Pour adopter ITIL, il faut une réelle volonté de changement. Tout d’abord, il faut être clair sur les objectifs que l’on souhaite atteindre et être conscient qu’ITIL n’est qu’un moyen et non une fin.
2) Absence de prise en compte du facteur humain et de la résistance au changement
L’expérience des projets de mise en œuvre d’ITIL suggère que si l’on pense que la mise en œuvre d’ITIL correspond à la simple installation d’un outil sans le soutien des personnes, le changement ne se produira jamais. Cela signifie que le fait de ne pas prendre en compte le changement « doux » et son impact sur les personnes est souvent le principal facteur d’échec de la transformation ITIL.
Par conséquent, afin d’éviter ces erreurs courantes et de faciliter l’acceptation du changement, il est important de comprendre les étapes « émotionnelles » par lesquelles une personne doit passer avant d’accepter le changement. À cette fin, la pratique ITIL de l’accompagnement du changement doit être accompagnée de la pratique de la gestion du changement organisationnel, qui aide à définir l’approche d’une organisation en matière de transformation.
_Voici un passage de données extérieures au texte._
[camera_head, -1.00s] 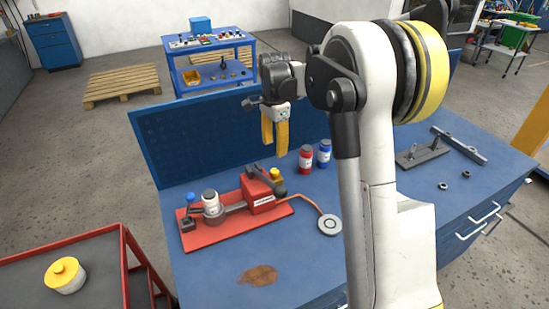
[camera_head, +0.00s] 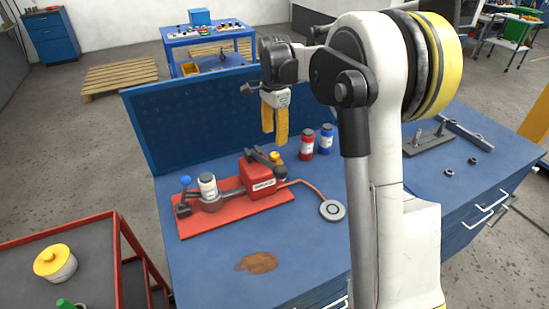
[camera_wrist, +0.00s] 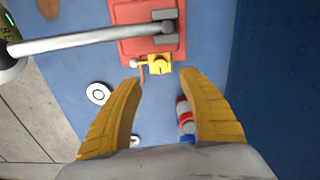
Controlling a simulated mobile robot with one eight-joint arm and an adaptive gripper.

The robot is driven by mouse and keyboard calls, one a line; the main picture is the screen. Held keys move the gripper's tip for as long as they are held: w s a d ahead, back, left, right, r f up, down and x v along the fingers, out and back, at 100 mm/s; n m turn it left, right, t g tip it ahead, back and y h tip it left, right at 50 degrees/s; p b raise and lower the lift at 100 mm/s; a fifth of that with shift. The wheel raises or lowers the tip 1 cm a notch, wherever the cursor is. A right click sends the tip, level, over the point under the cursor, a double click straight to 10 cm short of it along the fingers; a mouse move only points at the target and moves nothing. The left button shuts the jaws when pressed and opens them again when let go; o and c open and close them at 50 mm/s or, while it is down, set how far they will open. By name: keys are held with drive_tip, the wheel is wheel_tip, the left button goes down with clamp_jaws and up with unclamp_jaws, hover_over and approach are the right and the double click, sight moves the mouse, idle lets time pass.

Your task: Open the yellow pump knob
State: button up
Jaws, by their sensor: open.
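The yellow pump knob (camera_head: 275,157) sits at the back right of the red pump unit (camera_head: 262,176) on the blue workbench. In the wrist view the yellow knob (camera_wrist: 159,64) lies ahead of the fingertips, at the edge of the red base, close to the middle. My gripper (camera_head: 275,138) hangs pointing down above the knob in the head view, apart from it. In the wrist view its two yellow fingers (camera_wrist: 162,82) are spread with nothing between them.
A red bottle (camera_head: 307,144) and a blue bottle (camera_head: 326,138) stand right of the knob. A round grey disc (camera_head: 332,210) on an orange cable lies in front. The blue back panel (camera_head: 190,115) rises behind. The bench front holds a brown stain (camera_head: 257,262).

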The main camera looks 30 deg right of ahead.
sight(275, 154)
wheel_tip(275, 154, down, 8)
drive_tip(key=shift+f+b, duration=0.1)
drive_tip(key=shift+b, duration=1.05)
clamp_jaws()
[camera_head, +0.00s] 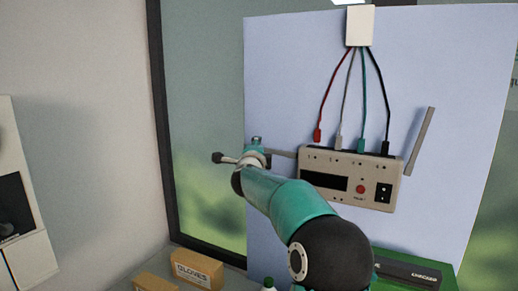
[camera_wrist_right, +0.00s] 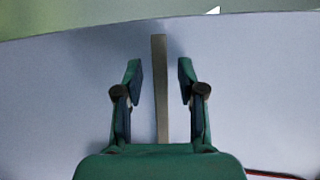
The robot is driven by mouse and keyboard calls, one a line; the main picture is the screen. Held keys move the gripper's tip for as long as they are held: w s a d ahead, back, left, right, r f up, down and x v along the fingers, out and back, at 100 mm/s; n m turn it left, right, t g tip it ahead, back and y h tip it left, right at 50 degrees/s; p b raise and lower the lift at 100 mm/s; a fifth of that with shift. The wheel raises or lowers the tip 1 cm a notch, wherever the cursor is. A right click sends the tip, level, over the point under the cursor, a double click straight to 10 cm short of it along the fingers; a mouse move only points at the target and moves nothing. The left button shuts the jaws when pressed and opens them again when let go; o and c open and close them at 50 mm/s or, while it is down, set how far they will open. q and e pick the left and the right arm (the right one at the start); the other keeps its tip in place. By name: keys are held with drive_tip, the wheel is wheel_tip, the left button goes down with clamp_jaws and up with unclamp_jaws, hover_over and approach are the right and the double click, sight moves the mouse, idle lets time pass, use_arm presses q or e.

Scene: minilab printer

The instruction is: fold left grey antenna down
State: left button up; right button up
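The grey device (camera_head: 350,177) is mounted on the pale panel, with a dark display, a red button and a black switch. Its left grey antenna (camera_head: 284,153) sticks out roughly level to the left from the upper left corner. My right gripper (camera_head: 243,157) is at that antenna's outer end. In the right wrist view the antenna (camera_wrist_right: 161,90) runs between the two fingers of the gripper (camera_wrist_right: 160,72). The fingers are open, with a gap on both sides of it. The right antenna (camera_head: 419,142) stands up, tilted right. My left gripper is not in view.
Red, grey, teal and black cables (camera_head: 363,80) run from a white box (camera_head: 360,26) to the device's top. A gloves carton (camera_head: 197,268) and a green case (camera_head: 412,264) are below. My right arm crosses in front of the device's lower left.

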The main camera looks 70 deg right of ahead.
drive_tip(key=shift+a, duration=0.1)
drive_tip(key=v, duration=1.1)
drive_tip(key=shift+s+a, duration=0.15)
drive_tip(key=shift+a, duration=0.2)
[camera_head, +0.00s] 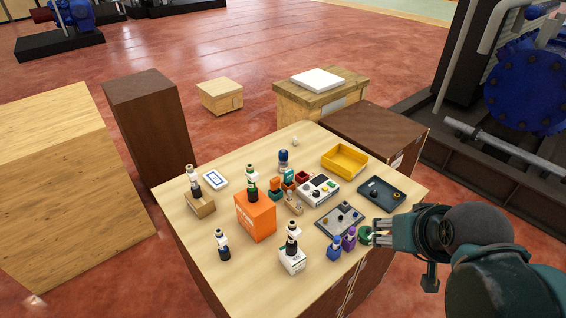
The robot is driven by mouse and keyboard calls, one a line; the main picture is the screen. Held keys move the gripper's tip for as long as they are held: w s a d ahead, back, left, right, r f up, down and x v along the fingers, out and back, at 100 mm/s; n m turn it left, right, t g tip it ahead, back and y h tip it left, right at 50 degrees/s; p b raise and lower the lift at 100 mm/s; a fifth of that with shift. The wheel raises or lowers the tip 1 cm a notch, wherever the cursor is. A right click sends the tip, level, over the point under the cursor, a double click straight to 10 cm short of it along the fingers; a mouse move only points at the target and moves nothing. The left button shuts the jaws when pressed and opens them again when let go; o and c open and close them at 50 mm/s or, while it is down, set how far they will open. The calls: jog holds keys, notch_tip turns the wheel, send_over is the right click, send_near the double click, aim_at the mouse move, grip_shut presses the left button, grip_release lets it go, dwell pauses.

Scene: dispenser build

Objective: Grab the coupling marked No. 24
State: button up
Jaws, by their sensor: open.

3) Sous-estimation de l’importance de la gestion des problèmes
De nombreux projets ITIL choisissent de se concentrer sur les aspects opérationnels et en particulier sur le Service Desk et la gestion des incidents, en ignorant complètement l’application de la gestion des problèmes.
L’erreur consiste à ne pas faire la différence entre un incident et un problème. C’est la principale raison pour laquelle il n’y a pas d’ouverture de Problem Record sur les outils de système de gestion des tickets d’incident.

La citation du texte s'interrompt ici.